Nach langer Unterbrechung wurde die Begegnung ohne den VfL-Torwart beendet – wobei die Bochumer nur unter Protest aufs Feld zurückkehrten.
„Entscheidungen am grünen Tisch sind immer das letzte Mittel, hier haben wir es aber mit Umständen zu tun, die uns kaum eine andere Möglichkeit gegeben haben“, sagte Stephan Oberholz als Vorsitzender des Sportgerichts nach der mündlichen Verhandlung. „Für eine besondere Schauspieleinlage von Herrn Drewes oder für ein Komplott oder eine Schmierenkomödie haben wir nicht die entsprechenden Anhaltspunkte bekommen.“
Der Einspruch des VfL wurde am Donnerstag in der Zentrale des Deutschen Fußball-Bundes in Frankfurt mündlich verhandelt.
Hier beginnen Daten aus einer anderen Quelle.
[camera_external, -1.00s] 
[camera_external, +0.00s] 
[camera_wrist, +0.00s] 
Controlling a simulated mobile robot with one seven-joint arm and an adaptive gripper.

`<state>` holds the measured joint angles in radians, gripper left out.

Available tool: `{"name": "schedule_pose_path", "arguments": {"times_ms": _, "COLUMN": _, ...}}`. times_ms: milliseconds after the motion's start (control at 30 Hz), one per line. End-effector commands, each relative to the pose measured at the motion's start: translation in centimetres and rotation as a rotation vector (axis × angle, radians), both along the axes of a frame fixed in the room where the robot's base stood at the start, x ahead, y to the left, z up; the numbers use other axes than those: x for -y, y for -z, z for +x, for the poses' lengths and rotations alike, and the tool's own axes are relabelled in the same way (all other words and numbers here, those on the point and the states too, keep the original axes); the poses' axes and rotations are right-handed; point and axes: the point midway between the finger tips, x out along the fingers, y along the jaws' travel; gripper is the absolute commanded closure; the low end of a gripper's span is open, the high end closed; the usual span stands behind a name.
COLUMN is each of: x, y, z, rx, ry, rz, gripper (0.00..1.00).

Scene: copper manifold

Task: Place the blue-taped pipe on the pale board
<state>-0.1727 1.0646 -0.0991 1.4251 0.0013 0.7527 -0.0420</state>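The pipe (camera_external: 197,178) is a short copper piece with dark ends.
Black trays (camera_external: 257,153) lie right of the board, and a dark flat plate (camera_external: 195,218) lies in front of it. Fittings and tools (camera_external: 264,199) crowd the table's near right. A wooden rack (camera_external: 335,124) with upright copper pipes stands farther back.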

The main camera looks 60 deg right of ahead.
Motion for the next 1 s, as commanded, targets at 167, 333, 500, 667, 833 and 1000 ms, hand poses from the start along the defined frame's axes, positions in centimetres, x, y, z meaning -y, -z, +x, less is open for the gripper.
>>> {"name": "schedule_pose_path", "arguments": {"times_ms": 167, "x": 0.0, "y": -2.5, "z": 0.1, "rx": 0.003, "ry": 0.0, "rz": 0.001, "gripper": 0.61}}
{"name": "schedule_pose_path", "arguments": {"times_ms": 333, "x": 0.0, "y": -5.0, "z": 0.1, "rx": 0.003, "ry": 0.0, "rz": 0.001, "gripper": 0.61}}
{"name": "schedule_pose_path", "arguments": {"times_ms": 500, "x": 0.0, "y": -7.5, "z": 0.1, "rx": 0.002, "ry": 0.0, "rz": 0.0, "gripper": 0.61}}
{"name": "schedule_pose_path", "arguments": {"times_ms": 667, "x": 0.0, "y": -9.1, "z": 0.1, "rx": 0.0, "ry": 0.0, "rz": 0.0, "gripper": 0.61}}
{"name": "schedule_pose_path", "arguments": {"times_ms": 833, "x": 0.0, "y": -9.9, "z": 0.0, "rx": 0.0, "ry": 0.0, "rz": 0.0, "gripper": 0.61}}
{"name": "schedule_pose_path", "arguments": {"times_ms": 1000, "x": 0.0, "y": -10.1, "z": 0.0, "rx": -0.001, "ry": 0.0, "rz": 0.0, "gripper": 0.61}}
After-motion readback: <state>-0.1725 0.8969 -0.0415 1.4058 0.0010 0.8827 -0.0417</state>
Als Zeugen vernommen wurde neben Drewes auch Bochums Mannschaftsarzt Mark Sandfort. Per Video äußerten sich Trainer Dieter Hecking und Felix Passlack. Außerdem sagten Unions Sportchef Horst Heldt und Schiedsrichter Martin Petersen aus. Gegen das Urteil des Sportgerichts ist innerhalb einer Woche die Berufung beim DFB-Bundesgericht möglich.
Für eine besondere Schauspieleinlage von Herrn Drewes oder für ein Komplott oder eine Schmierenkomödie haben wir nicht die entsprechenden Anhaltspunkte bekommen.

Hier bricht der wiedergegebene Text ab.